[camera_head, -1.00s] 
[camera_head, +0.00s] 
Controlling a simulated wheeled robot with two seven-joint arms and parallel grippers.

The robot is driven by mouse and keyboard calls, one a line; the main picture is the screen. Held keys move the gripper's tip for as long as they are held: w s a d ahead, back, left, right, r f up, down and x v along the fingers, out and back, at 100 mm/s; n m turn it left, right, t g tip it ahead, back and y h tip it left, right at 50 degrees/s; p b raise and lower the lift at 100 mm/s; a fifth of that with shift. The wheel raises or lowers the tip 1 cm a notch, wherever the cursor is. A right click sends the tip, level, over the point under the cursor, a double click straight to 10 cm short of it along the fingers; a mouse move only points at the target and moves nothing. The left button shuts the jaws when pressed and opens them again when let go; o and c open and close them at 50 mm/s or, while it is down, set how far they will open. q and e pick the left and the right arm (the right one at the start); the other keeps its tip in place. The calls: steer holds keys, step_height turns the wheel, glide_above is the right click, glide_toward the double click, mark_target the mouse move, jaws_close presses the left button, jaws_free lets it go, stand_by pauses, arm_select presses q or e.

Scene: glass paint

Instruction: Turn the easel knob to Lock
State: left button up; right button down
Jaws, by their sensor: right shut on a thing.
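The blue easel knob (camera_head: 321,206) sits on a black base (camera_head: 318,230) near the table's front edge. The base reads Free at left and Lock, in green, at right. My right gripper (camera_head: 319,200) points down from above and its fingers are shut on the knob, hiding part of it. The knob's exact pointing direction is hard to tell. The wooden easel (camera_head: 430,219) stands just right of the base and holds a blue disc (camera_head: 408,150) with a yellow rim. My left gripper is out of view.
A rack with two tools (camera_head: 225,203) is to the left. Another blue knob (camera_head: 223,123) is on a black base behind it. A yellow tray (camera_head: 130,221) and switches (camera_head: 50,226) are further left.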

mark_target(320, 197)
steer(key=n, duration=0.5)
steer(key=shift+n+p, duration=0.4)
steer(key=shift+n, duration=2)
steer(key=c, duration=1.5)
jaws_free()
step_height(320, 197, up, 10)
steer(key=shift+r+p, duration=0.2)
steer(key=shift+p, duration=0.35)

■ YOUR INSTRUCTIONS:
Reproduce the full listing exactly.

■ ANSWER TO THE EXERCISE:
[camera_head, -1.00s] 
[camera_head, +0.00s] 
Controlling a simulated wheeled robot with two seven-joint arms and parallel grippers.

The robot is driven by mouse and keyboard calls, one a line; the main picture is the screen. Held keys move the gripper's tip for as long as they are held: w s a d ahead, back, left, right, r f up, down and x v along the fingers, out and back, at 100 mm/s; n m turn it left, right, t g tip it ahead, back and y h tip it left, right at 50 degrees/s; p b raise and lower the lift at 100 mm/s; a fifth of that with shift. The wheel raises or lowers the tip 1 cm a notch, wherever the cursor is. A right click sends the tip, level, over the point under the cursor, a double click straight to 10 cm short of it along the fingers; a mouse move only points at the target and moves nothing. The left button shuts the jaws when pressed and opens them again when let go; o and c open and close them at 50 mm/s or, while it is down, set how far they will open. q and e pick the left and the right arm (the right one at the start); the other keeps its tip in place. The calls: steer holds keys, step_height turns the wheel, glide_above is the right click, glide_toward the double click, mark_target the mouse move, jaws_close presses the left button, jaws_free lets it go, stand_by pauses, arm_select presses q or e.

Scene: glass paint

Instruction: Turn the easel knob to Lock
State: left button up; right button down
Jaws, by their sensor: right shut on a thing.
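The blue easel knob (camera_head: 321,206) sits on a black base (camera_head: 318,230) near the table's front edge. The base reads Free at left and Lock, in green, at right. My right gripper (camera_head: 319,200) points down from above and its fingers are shut on the knob, hiding part of it. The knob's exact pointing direction is hard to tell. The wooden easel (camera_head: 430,219) stands just right of the base and holds a blue disc (camera_head: 408,150) with a yellow rim. My left gripper is out of view.
A rack with two tools (camera_head: 225,203) is to the left. Another blue knob (camera_head: 223,123) is on a black base behind it. A yellow tray (camera_head: 130,221) and switches (camera_head: 50,226) are further left.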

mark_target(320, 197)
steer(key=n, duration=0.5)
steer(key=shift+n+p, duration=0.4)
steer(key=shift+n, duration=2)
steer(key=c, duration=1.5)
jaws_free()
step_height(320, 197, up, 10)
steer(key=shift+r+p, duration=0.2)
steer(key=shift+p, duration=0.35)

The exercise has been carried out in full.